Worship is not a tool for change, but significant transformation can happen through worship.

As worship helps to lead us through times of transition and change, it is imperative that we remember that worship is first and foremost about God. And because worship is about God, we should be concerned when worship is construed in utilitarian, pragmatic, and manipulative ways for managerial kinds of ends. Worship is not a tool for change, and yet most of us know that significant transformation and change can and does happen through worship. The worship of God can help a congregation to move through transition and change in at least three ways:

1. Worship creates order for us.

Worship not only has an order of service, it helps to create order. When the regular order of things is broken in the life of the church, when the church experiences disorder through moral crisis or failure, through an unanticipated transition or through planned change, worship has a way of reestablishing order and stability. For centuries the church has used various rituals and liturgical acts to help guide people through difficult and life-changing times, orienting them again to God when they experience disorientation. Amidst the tumult and stress of the unknown, the worship of God can be an anchor for us. It follows then that it would be unwise to change the worshipping pattern of a church at the same time that it is experiencing transition or change in other areas of its life.

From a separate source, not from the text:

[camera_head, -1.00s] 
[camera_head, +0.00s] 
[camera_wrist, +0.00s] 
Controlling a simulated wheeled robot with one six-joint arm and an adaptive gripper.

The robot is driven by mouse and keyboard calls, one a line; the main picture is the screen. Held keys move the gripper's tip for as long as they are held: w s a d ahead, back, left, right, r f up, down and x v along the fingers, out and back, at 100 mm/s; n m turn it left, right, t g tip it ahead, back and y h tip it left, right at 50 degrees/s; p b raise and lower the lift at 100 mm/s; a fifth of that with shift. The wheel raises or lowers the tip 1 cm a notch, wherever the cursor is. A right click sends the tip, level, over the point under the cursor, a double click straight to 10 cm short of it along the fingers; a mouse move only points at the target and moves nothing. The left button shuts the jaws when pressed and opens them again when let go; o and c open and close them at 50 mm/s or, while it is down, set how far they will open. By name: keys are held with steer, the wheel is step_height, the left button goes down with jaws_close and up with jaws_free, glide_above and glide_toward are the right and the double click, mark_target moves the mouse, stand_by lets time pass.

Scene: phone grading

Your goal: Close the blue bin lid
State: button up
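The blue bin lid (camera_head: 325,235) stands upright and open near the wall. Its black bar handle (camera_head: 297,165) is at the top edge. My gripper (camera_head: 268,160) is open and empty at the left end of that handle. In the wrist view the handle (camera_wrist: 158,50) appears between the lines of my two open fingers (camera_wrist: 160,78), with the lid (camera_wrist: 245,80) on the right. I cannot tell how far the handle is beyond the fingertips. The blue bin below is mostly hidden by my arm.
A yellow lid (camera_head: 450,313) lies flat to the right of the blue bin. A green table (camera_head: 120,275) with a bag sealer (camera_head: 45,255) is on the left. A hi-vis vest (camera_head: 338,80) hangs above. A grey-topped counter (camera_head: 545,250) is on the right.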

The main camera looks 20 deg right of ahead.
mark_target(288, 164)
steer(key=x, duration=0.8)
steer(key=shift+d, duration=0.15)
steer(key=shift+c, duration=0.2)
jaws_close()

2. Worship reminds us of our identity under God.

A number of years ago our congregation experienced a difficult pastoral transition. As we were considering ways of helping the church through the difficulty, it wasn’t long before we began talking about worship. While none of us felt that we needed to process the issue further in the context of worship, amidst the change we did feel that we needed to be reminded again of who we were as a church, as a worshipping people, and of who God is. When we are in the middle of significant transition, we often do not feel like ourselves. Worship, when it is focused on God and grounded in Scripture, helps remind us of who we are as God’s people. Scripture has much to say to us about God’s promises, about wanderings and exiles, and about the calling of people in unexpected ways and toward unanticipated directions.

3. Worship creates a space for us to speak the truth in love.

Worship can be a place for reconciliation. Acts such as prayers of confession and the assurance of forgiveness can help us to deal honestly and truthfully with the reality of wrongdoing and brokenness. Finding corporate ways of expressing forgiveness also allows the possibility for moving forward without past wrongs controlling and predicting the future. Worship also provides a place for lament, for honestly naming the grief and the loss that frequently accompanies transition and change. Within the Hebrew worship tradition there was always a place for corporate lament.

The psalms of lament gave the Israelites permission to sing their sorrow and name their suffering and pain. Worship allows the possibility of corporately bringing our wrongdoings, our loss and disappointment, our suffering and pain before God.

The work of worship leaders and pastors is first to help the congregation to do what it longs to do (but sometimes forgets how): worship God. Through the act of worship the congregation can be helped to discover the leading and wisdom of God amidst transition and change.

Irma Fast Dueck, who teaches practical theology and directs the Institute for Theology and the Church at Canadian Mennonite University, is a member of Bethel Mennonite Church, Winnipeg, Manitoba.